So I reluctantly cancelled the campaign and resigned myself to another year of not going to the Gathering. 

It was probably the right decision although I am bummed that I missed the seminar where Violent J announced that due to heart problems, ICP would probably never mount a traditional tour again. 

As always, I REALLY wanted to go to the Gathering of the Juggalos this year but the stars were once again not aligning. 

The fight is strong in some folks. They’re ornery and bull-headed and stubborn and cannot be dissuaded from doggedly pursuing their goals. 

That has been me in the past. I’ve had a hankering to go to the Gathering that doesn’t entirely make sense and I think freaks my wife a little and, full disclosure, even I find a little unsettling. 
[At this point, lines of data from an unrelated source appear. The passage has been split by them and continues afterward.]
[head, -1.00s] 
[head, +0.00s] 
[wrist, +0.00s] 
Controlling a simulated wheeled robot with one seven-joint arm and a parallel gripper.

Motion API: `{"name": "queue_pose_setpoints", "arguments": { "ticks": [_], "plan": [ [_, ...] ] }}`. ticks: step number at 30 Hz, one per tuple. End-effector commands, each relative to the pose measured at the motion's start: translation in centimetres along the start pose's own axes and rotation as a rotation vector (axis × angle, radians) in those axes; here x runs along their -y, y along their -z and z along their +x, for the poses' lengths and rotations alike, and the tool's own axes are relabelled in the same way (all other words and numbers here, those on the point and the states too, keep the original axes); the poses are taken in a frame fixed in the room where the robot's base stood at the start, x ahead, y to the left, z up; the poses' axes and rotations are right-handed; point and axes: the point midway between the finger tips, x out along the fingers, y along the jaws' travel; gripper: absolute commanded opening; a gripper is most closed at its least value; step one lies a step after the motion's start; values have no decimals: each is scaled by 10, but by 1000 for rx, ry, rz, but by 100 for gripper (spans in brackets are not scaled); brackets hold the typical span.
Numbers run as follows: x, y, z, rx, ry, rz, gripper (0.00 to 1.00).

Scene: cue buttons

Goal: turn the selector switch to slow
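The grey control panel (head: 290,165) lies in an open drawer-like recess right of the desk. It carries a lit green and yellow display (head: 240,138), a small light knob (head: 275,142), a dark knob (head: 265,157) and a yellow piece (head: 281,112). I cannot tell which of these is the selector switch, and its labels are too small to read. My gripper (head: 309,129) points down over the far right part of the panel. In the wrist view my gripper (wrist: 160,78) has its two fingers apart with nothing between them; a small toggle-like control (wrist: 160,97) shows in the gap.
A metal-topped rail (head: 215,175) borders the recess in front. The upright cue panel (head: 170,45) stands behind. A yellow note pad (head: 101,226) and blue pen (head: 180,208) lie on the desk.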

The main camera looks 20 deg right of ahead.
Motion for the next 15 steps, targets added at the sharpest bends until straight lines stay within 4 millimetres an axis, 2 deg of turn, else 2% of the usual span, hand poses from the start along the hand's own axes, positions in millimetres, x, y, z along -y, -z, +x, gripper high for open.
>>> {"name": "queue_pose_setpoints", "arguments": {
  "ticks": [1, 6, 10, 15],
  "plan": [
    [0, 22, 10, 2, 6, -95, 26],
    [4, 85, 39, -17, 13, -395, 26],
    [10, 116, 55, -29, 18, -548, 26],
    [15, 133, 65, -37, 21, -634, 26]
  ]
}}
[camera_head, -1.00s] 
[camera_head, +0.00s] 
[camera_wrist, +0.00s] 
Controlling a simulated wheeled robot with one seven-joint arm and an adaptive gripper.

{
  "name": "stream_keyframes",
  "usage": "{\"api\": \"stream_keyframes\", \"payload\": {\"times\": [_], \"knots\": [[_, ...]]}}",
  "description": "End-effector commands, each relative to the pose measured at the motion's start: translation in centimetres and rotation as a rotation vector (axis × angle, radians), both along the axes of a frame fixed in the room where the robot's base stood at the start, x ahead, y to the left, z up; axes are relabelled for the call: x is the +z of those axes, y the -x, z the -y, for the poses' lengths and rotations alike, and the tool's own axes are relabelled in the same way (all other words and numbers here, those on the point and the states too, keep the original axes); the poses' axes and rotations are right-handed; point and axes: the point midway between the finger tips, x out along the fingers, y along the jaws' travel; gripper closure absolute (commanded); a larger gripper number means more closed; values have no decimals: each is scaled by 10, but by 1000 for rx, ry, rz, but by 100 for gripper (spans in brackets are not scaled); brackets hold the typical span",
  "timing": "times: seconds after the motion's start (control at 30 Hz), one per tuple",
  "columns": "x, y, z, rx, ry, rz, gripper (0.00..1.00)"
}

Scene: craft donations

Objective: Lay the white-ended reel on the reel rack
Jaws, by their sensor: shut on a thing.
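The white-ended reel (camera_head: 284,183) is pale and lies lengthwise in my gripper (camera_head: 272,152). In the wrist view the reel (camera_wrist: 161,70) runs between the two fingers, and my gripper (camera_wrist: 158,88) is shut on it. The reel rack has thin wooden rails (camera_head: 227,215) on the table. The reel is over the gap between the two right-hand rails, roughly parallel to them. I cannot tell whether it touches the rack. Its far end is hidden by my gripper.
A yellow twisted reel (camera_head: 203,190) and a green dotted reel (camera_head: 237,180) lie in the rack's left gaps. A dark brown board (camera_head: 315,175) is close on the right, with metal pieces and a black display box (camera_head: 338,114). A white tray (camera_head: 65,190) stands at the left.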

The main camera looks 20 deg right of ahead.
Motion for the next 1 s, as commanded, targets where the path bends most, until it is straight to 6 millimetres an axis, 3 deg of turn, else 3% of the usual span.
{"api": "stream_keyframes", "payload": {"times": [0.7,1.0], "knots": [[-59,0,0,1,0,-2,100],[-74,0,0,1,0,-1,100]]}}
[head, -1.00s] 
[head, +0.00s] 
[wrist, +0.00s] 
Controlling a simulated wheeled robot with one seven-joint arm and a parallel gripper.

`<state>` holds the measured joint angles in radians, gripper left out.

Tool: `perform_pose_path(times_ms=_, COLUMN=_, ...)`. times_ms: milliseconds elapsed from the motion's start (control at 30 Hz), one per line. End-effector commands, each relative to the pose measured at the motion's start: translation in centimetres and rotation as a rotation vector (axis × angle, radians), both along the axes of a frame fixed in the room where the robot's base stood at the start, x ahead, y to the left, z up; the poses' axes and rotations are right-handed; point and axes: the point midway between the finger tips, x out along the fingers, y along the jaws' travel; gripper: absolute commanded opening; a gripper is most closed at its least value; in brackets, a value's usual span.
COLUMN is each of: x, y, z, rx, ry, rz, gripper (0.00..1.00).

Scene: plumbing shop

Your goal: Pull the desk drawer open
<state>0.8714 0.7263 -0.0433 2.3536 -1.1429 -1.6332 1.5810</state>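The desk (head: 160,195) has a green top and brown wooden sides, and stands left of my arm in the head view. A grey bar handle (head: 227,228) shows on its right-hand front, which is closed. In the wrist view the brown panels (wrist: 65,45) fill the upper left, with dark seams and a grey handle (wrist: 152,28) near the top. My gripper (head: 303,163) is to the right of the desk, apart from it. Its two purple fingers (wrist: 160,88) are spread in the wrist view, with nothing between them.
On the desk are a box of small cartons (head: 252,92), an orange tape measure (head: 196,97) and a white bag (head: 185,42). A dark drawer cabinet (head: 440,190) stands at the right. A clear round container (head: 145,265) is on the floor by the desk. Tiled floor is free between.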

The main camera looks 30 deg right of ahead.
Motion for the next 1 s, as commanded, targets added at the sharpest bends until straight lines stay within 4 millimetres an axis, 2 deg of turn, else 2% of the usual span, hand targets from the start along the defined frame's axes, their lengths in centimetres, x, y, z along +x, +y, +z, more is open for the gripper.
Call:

The quit was strong in me this year, however. Though being a part of the Dark Carnival is important to me, I gave up pretty quickly because I’m broke and my career is struggling and I can’t afford to lose money on the Gathering again and despite my Juggalo bona fides I cannot, for the life of me, get someone to pay me money to write about The Gathering of the Juggalos. 

The longer you’re away from the Gathering of the Juggalos the weaker the pull to come back becomes. 

This year a trip to the Blues Brothers Convention in Joliet Prison will take the place of the Gathering of the Juggalos. It’ll be easier, and more convenient, and cheaper, and not too far from my old hometown of Chicago, where my dad lives. I’ve already raised way more money through GoFundMe without promising patrons a goddamn thing beyond a good article at the end of it all. 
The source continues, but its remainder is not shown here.